Find "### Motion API" in the data, then restate the line it sits in and every later line word for word, ending with the last line.

:: Material provided

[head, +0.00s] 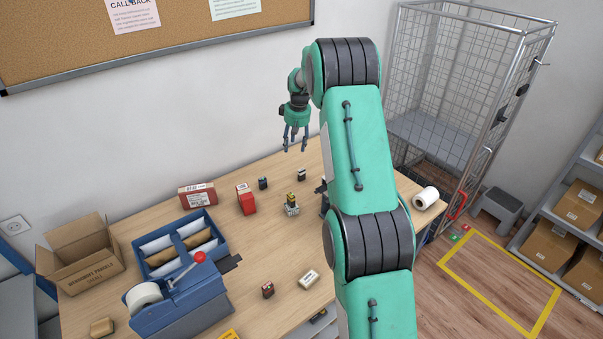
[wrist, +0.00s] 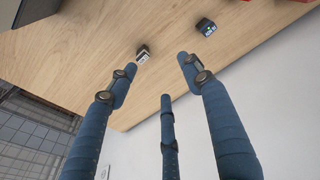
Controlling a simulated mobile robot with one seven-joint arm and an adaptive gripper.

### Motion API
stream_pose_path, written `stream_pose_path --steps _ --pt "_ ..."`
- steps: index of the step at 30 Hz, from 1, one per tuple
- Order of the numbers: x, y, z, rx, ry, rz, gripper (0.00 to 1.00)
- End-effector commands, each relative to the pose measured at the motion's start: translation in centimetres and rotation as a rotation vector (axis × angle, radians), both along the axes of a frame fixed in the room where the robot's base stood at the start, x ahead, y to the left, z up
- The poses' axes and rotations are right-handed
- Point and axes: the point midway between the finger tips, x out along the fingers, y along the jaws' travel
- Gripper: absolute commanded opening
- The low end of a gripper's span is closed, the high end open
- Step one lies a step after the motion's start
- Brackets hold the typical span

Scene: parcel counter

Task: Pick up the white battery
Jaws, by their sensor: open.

::::

--- Finished exercise ---
### Motion API
stream_pose_path, written `stream_pose_path --steps _ --pt "_ ..."`
- steps: index of the step at 30 Hz, from 1, one per tuple
- Order of the numbers: x, y, z, rx, ry, rz, gripper (0.00 to 1.00)
- End-effector commands, each relative to the pose measured at the motion's start: translation in centimetres and rotation as a rotation vector (axis × angle, radians), both along the axes of a frame fixed in the room where the robot's base stood at the start, x ahead, y to the left, z up
- The poses' axes and rotations are right-handed
- Point and axes: the point midway between the finger tips, x out along the fingers, y along the jaws' travel
- Gripper: absolute commanded opening
- The low end of a gripper's span is closed, the high end open
- Step one lies a step after the motion's start
- Brackets hold the typical span

Scene: parcel counter

Task: Pick up the white battery
Jaws, by their sensor: open.

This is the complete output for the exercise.